I am working on a problem that is asking me to compute Tor groups. I am trying to learn this material on my own, so I haven't had any formal education in this area.
Specifically, I am given the ring $R=\mathbb{Z}[X]/(X^n)$, an $R$-module $M$, and asked to calculate the groups $Tor_i^R(M, (x^m))$ where $x=X+(X^n)$ is the image of $X$ in $R$ and $0 \leq m \leq n-1$.
I know that in order to calculate these groups, I first need to construct a projective resolution for $(x^m)$ as an $R$-module, but I'm not sure where to begin.

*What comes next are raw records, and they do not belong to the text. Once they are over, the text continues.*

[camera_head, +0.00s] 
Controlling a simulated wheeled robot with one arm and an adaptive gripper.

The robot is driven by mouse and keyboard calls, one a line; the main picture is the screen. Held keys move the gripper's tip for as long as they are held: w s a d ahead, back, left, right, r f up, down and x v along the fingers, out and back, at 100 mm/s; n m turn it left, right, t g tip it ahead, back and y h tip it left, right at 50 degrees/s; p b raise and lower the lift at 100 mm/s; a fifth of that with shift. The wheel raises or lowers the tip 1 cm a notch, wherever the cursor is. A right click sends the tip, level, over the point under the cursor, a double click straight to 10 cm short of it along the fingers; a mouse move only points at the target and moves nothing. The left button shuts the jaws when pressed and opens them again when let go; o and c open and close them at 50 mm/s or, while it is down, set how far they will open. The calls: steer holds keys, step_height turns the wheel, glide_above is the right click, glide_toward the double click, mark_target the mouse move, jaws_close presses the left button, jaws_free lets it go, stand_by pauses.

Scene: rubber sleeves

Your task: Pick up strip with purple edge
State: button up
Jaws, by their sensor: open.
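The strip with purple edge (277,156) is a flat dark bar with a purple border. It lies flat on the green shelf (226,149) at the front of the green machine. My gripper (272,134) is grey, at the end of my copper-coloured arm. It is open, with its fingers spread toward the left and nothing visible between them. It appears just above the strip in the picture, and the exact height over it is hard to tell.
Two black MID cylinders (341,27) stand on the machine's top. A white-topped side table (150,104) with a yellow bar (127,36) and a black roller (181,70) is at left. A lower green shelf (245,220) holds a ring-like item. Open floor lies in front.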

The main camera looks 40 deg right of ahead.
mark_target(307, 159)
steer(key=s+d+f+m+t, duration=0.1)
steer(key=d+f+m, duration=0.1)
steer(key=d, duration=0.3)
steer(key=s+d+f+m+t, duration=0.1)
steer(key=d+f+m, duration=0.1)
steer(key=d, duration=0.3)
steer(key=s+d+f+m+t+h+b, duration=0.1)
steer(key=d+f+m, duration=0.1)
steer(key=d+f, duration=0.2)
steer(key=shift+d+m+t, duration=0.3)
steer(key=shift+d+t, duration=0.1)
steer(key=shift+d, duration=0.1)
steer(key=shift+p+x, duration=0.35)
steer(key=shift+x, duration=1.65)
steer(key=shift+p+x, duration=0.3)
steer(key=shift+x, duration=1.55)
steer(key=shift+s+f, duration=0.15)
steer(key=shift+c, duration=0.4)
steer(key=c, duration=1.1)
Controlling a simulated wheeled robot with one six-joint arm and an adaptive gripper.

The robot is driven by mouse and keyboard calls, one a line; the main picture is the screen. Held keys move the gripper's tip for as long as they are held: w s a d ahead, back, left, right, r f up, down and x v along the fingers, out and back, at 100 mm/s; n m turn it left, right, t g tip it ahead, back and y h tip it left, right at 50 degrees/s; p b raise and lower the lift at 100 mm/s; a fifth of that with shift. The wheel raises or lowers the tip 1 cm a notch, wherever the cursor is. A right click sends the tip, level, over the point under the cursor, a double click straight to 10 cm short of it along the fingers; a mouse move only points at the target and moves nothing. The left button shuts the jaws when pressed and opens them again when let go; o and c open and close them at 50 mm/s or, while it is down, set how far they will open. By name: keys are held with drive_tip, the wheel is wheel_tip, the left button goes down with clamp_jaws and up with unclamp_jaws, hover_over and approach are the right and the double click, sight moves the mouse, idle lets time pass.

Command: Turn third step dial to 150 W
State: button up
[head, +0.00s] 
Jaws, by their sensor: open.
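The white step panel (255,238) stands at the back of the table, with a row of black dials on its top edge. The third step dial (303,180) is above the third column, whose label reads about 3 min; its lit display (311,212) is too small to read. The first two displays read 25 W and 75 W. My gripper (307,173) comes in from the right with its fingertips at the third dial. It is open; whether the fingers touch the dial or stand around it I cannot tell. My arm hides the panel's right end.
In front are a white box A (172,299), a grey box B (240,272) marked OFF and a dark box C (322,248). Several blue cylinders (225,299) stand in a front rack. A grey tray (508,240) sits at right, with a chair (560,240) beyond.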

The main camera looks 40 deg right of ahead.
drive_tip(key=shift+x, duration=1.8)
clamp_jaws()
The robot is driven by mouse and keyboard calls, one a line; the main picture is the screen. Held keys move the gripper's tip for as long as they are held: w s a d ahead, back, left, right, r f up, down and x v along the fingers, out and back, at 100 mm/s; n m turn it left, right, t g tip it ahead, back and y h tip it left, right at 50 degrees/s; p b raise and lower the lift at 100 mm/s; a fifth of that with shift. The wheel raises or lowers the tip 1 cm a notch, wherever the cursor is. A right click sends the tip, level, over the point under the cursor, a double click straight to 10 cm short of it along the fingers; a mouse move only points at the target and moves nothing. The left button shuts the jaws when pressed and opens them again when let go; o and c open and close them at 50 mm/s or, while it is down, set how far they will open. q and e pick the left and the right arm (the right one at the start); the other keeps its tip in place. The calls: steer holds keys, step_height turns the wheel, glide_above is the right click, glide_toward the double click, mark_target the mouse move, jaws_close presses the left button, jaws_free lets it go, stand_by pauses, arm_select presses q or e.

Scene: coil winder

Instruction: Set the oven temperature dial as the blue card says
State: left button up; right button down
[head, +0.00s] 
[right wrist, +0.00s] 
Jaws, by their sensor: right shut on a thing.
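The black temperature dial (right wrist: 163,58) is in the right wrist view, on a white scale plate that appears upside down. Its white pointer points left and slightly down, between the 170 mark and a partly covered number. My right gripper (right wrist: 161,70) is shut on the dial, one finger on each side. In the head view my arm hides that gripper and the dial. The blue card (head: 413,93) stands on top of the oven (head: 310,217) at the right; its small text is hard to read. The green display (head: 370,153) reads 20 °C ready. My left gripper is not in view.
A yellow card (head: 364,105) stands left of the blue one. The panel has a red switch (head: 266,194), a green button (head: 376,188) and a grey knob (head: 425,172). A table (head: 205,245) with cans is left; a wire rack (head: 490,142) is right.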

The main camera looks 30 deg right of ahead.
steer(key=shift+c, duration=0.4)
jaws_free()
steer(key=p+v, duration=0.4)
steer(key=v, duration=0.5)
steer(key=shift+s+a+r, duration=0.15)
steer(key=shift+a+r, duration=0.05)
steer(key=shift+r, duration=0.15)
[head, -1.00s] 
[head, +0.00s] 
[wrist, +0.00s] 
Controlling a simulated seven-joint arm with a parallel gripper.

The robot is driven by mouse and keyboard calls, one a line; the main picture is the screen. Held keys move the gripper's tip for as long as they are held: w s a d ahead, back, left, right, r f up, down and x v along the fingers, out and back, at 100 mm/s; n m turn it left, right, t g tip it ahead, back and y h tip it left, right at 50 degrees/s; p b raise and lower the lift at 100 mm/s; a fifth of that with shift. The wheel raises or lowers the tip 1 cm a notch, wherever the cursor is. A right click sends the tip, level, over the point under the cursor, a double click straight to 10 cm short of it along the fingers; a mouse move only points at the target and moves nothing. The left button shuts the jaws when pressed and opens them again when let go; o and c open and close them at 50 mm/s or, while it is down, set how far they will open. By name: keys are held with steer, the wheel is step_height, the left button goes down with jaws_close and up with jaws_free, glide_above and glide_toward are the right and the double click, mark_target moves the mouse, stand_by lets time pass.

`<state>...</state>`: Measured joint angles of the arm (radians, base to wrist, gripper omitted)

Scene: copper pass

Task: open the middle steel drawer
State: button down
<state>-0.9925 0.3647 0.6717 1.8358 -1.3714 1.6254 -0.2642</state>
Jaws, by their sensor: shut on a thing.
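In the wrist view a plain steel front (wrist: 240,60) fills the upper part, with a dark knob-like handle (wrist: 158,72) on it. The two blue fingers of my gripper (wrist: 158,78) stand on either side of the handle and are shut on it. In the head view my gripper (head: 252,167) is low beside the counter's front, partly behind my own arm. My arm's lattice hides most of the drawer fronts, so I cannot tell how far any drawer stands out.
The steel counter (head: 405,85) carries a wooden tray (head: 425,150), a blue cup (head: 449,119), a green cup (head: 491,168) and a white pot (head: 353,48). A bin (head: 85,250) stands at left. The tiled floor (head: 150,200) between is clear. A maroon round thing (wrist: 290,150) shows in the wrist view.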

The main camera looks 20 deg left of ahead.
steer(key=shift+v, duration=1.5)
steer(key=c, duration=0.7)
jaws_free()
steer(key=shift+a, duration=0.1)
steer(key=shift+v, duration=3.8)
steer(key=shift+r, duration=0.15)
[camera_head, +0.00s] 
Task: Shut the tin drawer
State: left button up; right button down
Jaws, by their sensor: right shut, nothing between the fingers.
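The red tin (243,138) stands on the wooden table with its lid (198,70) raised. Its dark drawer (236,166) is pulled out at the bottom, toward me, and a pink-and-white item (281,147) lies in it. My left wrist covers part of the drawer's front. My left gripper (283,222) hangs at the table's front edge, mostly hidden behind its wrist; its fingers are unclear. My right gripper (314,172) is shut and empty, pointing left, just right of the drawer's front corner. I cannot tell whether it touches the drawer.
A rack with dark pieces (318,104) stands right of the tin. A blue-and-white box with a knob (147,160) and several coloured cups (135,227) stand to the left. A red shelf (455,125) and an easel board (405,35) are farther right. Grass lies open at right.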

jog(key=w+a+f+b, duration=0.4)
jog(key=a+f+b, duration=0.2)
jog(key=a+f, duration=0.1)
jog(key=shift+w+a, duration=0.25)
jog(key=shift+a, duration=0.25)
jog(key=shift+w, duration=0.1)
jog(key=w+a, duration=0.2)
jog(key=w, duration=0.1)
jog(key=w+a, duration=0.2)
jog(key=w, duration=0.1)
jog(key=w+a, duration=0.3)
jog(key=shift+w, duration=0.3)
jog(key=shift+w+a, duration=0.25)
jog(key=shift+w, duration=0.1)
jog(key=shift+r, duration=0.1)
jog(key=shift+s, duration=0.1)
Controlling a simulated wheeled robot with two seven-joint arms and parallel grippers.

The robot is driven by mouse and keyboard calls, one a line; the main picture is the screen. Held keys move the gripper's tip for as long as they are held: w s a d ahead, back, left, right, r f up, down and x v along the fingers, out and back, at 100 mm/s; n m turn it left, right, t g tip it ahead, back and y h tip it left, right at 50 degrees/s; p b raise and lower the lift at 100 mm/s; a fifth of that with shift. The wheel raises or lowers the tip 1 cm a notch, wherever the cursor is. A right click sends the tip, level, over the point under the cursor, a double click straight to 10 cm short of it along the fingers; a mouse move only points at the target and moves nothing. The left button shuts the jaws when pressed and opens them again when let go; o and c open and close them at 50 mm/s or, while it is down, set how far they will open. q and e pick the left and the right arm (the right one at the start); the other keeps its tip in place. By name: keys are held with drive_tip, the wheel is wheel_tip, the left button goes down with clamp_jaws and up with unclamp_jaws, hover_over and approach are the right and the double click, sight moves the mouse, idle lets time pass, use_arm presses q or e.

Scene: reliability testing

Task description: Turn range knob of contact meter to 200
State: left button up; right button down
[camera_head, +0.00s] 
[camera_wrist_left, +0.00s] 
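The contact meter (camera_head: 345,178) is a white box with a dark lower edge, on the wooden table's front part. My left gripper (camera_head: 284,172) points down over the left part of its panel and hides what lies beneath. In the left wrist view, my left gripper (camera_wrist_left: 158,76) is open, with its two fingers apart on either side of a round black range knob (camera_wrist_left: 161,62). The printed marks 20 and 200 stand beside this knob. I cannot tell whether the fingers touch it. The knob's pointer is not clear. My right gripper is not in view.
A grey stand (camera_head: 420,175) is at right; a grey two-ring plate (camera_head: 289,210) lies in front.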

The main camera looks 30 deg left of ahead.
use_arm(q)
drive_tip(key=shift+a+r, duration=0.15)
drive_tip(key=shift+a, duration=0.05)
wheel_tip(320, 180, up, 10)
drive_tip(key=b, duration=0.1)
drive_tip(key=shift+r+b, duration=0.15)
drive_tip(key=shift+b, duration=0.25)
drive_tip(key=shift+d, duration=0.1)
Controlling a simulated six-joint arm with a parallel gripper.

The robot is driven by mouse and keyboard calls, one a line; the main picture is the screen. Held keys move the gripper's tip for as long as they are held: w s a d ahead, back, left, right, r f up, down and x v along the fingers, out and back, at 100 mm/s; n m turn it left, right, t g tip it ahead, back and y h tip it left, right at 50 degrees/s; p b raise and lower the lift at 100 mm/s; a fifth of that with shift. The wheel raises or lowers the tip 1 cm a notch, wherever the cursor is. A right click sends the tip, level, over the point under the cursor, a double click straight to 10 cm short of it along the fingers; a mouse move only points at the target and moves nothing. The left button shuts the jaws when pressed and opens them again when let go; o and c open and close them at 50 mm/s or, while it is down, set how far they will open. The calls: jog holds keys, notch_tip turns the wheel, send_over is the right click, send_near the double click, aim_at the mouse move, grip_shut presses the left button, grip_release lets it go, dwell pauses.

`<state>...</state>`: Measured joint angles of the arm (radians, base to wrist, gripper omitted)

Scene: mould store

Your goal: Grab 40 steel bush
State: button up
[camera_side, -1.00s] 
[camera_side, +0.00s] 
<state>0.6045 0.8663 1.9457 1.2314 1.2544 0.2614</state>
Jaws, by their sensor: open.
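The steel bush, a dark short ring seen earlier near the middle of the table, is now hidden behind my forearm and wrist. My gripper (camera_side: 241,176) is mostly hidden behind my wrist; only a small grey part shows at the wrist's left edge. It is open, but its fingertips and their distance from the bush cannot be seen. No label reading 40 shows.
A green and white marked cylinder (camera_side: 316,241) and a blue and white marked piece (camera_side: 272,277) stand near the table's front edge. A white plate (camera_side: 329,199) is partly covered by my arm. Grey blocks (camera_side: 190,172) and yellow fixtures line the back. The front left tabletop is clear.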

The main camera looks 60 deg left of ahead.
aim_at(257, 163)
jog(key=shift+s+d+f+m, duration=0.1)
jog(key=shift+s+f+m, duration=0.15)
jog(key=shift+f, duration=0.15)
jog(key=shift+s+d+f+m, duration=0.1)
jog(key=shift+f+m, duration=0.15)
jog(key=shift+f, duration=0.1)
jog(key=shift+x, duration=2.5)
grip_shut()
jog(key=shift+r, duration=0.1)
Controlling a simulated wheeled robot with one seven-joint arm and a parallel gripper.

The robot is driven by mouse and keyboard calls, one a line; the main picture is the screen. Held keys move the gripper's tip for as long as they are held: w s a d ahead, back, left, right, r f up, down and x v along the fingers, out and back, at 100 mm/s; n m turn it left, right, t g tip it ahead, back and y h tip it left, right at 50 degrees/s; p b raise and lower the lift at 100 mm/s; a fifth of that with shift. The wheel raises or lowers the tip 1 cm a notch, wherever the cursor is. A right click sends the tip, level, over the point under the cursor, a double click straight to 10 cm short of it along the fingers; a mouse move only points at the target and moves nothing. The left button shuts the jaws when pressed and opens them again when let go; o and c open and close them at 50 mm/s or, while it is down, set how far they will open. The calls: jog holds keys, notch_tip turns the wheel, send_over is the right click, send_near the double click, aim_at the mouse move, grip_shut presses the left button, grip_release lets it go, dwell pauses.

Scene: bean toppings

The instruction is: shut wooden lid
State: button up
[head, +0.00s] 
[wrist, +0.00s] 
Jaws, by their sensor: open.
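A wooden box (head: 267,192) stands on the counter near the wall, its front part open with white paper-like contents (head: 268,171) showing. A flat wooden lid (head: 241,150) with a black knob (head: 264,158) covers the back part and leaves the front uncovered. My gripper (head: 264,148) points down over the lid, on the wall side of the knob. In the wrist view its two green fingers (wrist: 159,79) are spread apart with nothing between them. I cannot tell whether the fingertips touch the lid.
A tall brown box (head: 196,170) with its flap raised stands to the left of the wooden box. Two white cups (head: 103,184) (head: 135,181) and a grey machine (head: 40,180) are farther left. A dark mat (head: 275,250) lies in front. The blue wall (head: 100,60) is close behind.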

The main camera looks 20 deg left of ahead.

I am familiar with the proof that every module has a projective (in fact, free) resolution, but how do I actually construct the projective (free) modules and the maps between them? That is, how do I know what the canonical free modules look like concretely in this example?
Any help would be greatly appreciated.
Let $A$ be your ring, and $I$ your ideal, where $m$ is as in your post. Begin by noting there is an epimorphism $A\to I$ obtained by multiplication by $x^m$. Its kernel is the ideal $(x^{n-m})$, and you can cover this by $A$ again by multiplication by $x^{n-m}$. You thus obtain a periodic resolution $$ \cdots\longrightarrow A\longrightarrow \cdots\stackrel{x^{n-m}}\longrightarrow A\stackrel{x^m}\longrightarrow I\to 0$$
from which you can compute Tor groups easily now, in particular you need only compute the first two Tor groups. Concretely, let $M$ be an $A$-module to the left. Tensoring the resolution above with $M$ one obtains
$$ \cdots\longrightarrow M\longrightarrow \cdots\stackrel{x^m}\longrightarrow M\stackrel{x^{m-n}}\longrightarrow M\to 0$$
where the maps are also multiplication by the indicated term. This gives that $$\operatorname{Tor}_i^A(I,M) = \begin{cases} \dfrac{\ker\{x^m : M \to M\} }{ x^{n-m} M } & \text{ if $i\neq 0$ is even}\\ \dfrac{\ker\{x^{n-m} : M \to M\} }{ x^mM} & \text{ if $i$ is odd}\\ \dfrac{M }{x^{n-m} M} & \text{ if $i=0$ } \end{cases}$$